• DATA IN THIS EXERCISE
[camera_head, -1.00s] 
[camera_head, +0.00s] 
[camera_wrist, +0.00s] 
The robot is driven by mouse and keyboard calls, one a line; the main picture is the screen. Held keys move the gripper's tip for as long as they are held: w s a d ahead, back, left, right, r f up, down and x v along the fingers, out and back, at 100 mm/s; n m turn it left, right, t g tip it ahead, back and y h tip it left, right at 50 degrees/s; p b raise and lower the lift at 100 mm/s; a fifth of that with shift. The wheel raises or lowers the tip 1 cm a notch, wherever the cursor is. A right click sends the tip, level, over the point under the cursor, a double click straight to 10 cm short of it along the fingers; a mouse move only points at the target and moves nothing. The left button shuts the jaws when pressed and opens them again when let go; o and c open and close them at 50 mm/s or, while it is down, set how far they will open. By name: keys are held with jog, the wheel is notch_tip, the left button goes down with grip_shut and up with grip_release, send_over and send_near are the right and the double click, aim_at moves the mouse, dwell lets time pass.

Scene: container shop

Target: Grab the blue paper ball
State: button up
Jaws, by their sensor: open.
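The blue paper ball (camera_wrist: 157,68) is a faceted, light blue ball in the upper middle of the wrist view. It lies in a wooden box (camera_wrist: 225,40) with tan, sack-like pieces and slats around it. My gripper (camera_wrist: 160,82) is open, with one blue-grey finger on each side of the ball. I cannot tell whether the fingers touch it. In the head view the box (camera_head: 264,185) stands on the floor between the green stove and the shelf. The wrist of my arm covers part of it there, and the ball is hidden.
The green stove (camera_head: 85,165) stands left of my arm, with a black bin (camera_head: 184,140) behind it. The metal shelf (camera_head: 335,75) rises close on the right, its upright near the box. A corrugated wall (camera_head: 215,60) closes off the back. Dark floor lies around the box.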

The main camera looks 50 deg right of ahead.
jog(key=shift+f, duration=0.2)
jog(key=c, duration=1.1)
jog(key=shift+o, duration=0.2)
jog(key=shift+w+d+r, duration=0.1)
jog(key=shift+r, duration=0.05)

* * *

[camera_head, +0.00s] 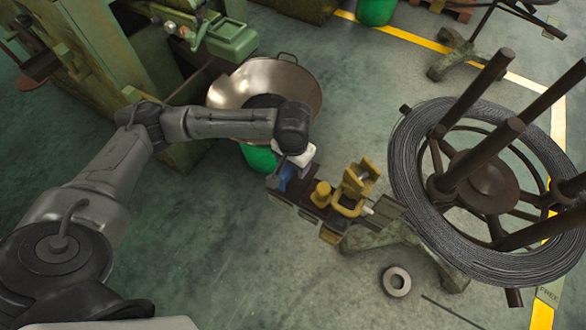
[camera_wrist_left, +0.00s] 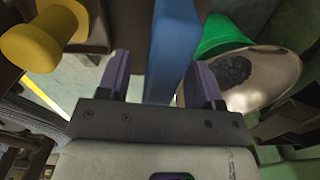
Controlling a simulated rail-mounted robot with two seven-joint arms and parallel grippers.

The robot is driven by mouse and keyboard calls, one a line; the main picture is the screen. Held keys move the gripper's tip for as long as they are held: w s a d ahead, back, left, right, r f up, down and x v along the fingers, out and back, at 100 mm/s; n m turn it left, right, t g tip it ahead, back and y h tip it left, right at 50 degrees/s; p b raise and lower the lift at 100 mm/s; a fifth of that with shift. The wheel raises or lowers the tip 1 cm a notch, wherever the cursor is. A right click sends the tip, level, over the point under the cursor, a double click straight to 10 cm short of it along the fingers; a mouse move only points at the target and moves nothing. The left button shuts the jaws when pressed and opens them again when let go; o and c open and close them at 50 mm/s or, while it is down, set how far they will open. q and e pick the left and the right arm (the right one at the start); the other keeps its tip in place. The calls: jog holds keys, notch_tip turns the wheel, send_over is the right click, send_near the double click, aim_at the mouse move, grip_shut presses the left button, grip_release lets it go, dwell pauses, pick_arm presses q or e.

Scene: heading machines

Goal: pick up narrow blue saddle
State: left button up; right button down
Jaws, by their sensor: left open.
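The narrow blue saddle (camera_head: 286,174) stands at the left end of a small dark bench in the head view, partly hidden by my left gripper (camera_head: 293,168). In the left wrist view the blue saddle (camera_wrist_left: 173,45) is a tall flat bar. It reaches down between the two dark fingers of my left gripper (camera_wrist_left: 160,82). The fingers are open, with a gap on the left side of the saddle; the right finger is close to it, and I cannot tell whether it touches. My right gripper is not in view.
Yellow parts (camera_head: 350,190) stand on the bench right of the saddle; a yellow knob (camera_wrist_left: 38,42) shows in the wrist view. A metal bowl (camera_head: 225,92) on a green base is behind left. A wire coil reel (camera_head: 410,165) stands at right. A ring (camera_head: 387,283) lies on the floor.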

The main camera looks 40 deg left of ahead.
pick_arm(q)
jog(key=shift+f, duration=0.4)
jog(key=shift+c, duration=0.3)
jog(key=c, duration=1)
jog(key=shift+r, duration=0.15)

• WHAT TO PRODUCE
Quote only the lines running from the line that holds "Scene: container shop" to the line that holds "State: button up", both ends included.

• EXERCISE ANSWER
Scene: container shop

Target: Grab the blue paper ball
State: button up

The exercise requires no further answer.